### SOURCE EXCERPT
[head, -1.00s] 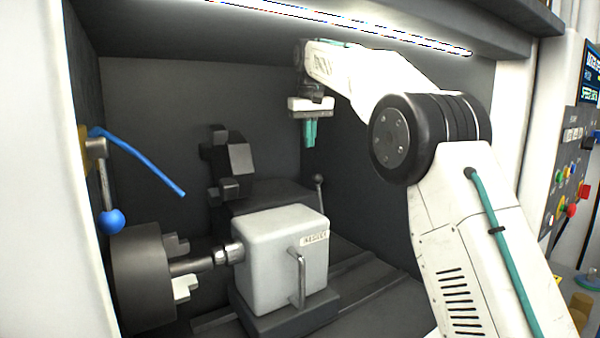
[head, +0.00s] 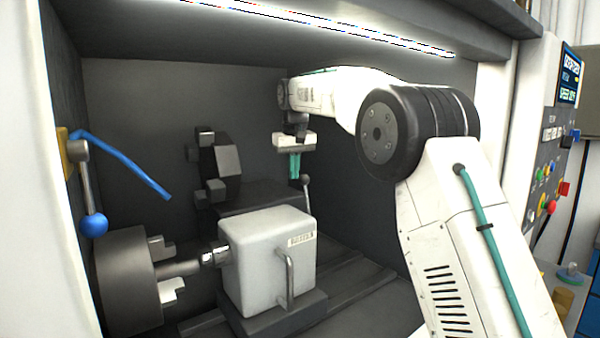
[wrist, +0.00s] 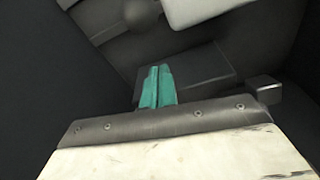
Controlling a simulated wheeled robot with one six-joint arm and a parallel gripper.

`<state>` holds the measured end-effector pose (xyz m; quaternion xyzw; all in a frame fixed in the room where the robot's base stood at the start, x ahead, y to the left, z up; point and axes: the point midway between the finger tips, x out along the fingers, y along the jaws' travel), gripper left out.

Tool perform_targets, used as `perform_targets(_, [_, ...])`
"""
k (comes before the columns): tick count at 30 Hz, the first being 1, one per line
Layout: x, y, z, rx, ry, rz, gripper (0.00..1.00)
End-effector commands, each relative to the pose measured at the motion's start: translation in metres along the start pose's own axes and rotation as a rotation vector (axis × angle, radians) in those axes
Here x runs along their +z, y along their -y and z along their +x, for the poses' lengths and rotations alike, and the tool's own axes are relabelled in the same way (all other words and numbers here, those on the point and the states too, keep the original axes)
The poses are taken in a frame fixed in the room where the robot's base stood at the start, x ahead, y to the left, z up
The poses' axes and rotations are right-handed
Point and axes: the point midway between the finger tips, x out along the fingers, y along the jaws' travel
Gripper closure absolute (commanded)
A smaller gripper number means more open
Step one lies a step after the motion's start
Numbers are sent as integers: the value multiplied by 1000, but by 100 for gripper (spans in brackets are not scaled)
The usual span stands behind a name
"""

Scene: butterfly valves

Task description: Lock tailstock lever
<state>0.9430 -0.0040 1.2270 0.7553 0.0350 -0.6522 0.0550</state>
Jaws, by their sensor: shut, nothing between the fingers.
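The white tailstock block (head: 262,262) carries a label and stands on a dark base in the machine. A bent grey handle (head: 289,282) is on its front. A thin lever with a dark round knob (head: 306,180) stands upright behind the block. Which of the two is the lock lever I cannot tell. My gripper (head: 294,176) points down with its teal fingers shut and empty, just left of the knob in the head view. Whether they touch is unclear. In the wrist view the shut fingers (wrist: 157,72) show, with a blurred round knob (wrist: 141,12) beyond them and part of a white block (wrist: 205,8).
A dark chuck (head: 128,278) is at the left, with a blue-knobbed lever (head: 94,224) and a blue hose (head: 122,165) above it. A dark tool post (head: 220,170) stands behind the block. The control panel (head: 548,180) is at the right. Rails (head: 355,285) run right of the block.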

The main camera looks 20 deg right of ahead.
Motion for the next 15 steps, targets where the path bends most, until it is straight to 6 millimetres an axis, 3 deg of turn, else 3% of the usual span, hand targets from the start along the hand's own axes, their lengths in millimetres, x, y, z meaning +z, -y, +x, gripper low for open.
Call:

### WORK TO BE COMPLETED
Keep the pictures out of the copy and write out the data exactly as it stands.

### RESULT
[head, -1.00s] 
[head, +0.00s] 
[wrist, +0.00s] 
Controlling a simulated wheeled robot with one six-joint arm and a parallel gripper.

`<state>` holds the measured end-effector pose (xyz m; quaternion xyzw; all in a frame fixed in the room where the robot's base stood at the start, x ahead, y to the left, z up; point and axes: the point midway between the finger tips, x out along the fingers, y along the jaws' travel), gripper left out.

Tool perform_targets, used as `perform_targets(_, [_, ...])`
"""
k (comes before the columns): tick count at 30 Hz, the first being 1, one per line
Layout: x, y, z, rx, ry, rz, gripper (0.00..1.00)
End-effector commands, each relative to the pose measured at the motion's start: translation in metres along the start pose's own axes and rotation as a rotation vector (axis × angle, radians) in those axes
Here x runs along their +z, y along their -y and z along their +x, for the poses' lengths and rotations alike, and the tool's own axes are relabelled in the same way (all other words and numbers here, those on the point and the states too, keep the original axes)
The poses are taken in a frame fixed in the room where the robot's base stood at the start, x ahead, y to the left, z up
The poses' axes and rotations are right-handed
Point and axes: the point midway between the finger tips, x out along the fingers, y along the jaws' travel
Gripper closure absolute (commanded)
A smaller gripper number means more open
Step one lies a step after the motion's start
Numbers are sent as integers: the value multiplied by 1000, but by 100 for gripper (spans in brackets are not scaled)
The usual span stands behind a name
"""

Scene: butterfly valves

Task description: Lock tailstock lever
<state>0.9430 -0.0040 1.2270 0.7553 0.0350 -0.6522 0.0550</state>
Jaws, by their sensor: shut, nothing between the fingers.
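The white tailstock block (head: 262,262) carries a label and stands on a dark base in the machine. A bent grey handle (head: 289,282) is on its front. A thin lever with a dark round knob (head: 306,180) stands upright behind the block. Which of the two is the lock lever I cannot tell. My gripper (head: 294,176) points down with its teal fingers shut and empty, just left of the knob in the head view. Whether they touch is unclear. In the wrist view the shut fingers (wrist: 157,72) show, with a blurred round knob (wrist: 141,12) beyond them and part of a white block (wrist: 205,8).
A dark chuck (head: 128,278) is at the left, with a blue-knobbed lever (head: 94,224) and a blue hose (head: 122,165) above it. A dark tool post (head: 220,170) stands behind the block. The control panel (head: 548,180) is at the right. Rails (head: 355,285) run right of the block.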

The main camera looks 20 deg right of ahead.
Motion for the next 15 steps, targets where the path bends most, until it is straight to 6 millimetres an axis, 3 deg of turn, else 3% of the usual span, hand targets from the start along the hand's own axes, their lengths in millimetres, x, y, z meaning +z, -y, +x, gripper low for open.
Call:

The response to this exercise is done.